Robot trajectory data
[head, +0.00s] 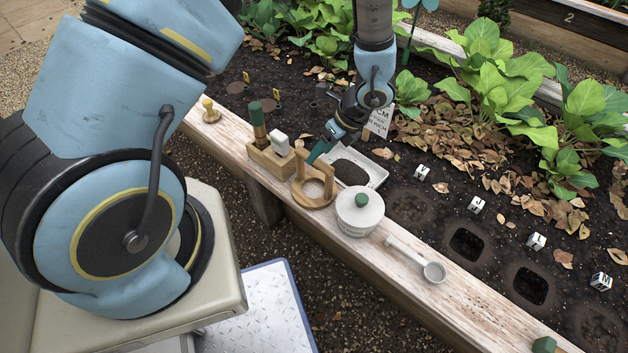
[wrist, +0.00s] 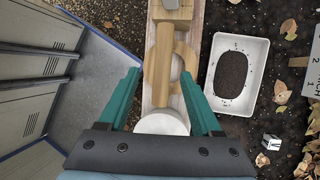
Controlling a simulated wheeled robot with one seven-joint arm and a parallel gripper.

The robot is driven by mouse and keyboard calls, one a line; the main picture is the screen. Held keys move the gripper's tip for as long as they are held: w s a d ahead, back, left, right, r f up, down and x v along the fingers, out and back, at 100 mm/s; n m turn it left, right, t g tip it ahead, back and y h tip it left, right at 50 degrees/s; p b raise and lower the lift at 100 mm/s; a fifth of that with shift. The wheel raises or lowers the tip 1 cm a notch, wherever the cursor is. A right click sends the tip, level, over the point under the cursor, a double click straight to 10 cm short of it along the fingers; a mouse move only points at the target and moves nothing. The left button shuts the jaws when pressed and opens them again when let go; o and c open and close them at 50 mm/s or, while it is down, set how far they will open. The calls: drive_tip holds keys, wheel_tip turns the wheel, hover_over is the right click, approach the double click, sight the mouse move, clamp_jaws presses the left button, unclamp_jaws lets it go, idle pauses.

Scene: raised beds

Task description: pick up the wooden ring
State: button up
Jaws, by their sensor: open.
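The wooden ring (head: 312,203) lies flat on the bed's wooden ledge, with an upright wooden handle-like frame rising over it. In the wrist view the ring (wrist: 150,75) is beyond and between my fingertips, with a wooden bar crossing over its middle. My gripper (head: 317,154) is open and empty, above and beside the upright part. In the wrist view my gripper (wrist: 160,76) has its two teal fingers spread on either side of the bar. The head view does not clearly show whether a finger touches the wood.
A white lidded pot (head: 360,218) stands close to the ring on the ledge (head: 455,300). A wooden block (head: 268,163) holding tools stands on its other side. A white soil tray (head: 378,176) is behind it. A white scoop (head: 405,253) lies farther right.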

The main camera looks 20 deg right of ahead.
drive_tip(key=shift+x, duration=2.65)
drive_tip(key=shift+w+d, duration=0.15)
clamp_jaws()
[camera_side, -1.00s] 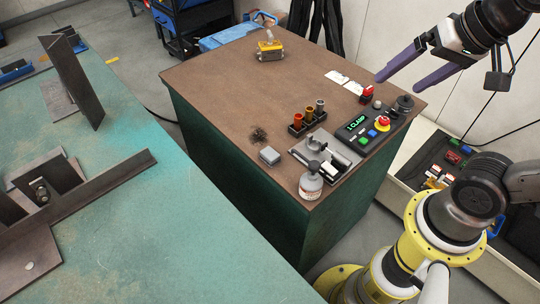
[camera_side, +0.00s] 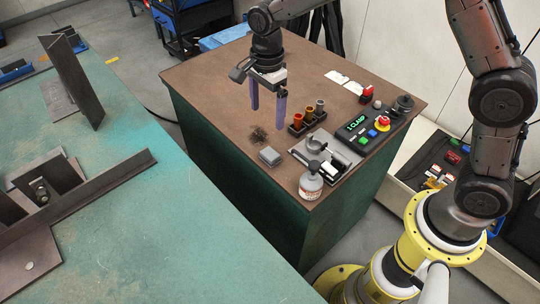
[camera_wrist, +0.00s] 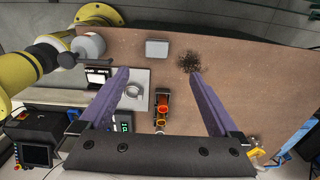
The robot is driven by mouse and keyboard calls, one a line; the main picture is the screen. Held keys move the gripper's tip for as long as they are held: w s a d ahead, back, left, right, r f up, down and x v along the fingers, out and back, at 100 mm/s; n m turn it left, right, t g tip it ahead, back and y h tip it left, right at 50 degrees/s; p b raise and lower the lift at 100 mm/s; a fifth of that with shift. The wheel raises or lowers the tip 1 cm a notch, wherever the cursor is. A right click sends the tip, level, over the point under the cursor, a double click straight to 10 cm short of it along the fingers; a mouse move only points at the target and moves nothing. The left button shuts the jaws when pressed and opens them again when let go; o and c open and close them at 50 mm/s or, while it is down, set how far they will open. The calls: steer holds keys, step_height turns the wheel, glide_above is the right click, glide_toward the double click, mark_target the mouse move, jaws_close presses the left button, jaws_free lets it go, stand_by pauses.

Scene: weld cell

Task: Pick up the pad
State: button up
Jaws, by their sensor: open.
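A small light-grey block (camera_side: 269,156), which looks like the pad, lies flat near the front edge of the brown bench top (camera_side: 215,85). In the wrist view the grey block (camera_wrist: 157,48) lies beyond the fingertips, roughly midway between them sideways. My gripper (camera_side: 267,118) points down above the bench, behind the block in the side view. Its two purple fingers are wide apart with nothing between them. Nothing touches the block. My gripper also shows in the wrist view (camera_wrist: 158,74).
A dark patch of crumbs (camera_side: 258,135) lies beside the block. The bench's left part is clear.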

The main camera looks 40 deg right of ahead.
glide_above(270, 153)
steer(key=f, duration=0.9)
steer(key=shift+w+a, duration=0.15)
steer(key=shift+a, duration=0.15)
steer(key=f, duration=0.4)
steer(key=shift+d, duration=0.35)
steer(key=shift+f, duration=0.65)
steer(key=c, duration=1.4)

*AIM*. Skip the pictures. Restate exactly the lines from the start of the entries through the line containing "Controlling a simulated", both ends included.

*COMPLETED EXERCISE*.
[head, +0.00s] 
[wrist, +0.00s] 
Controlling a simulated wheeled robot with one seven-joint arm and a parallel gripper.

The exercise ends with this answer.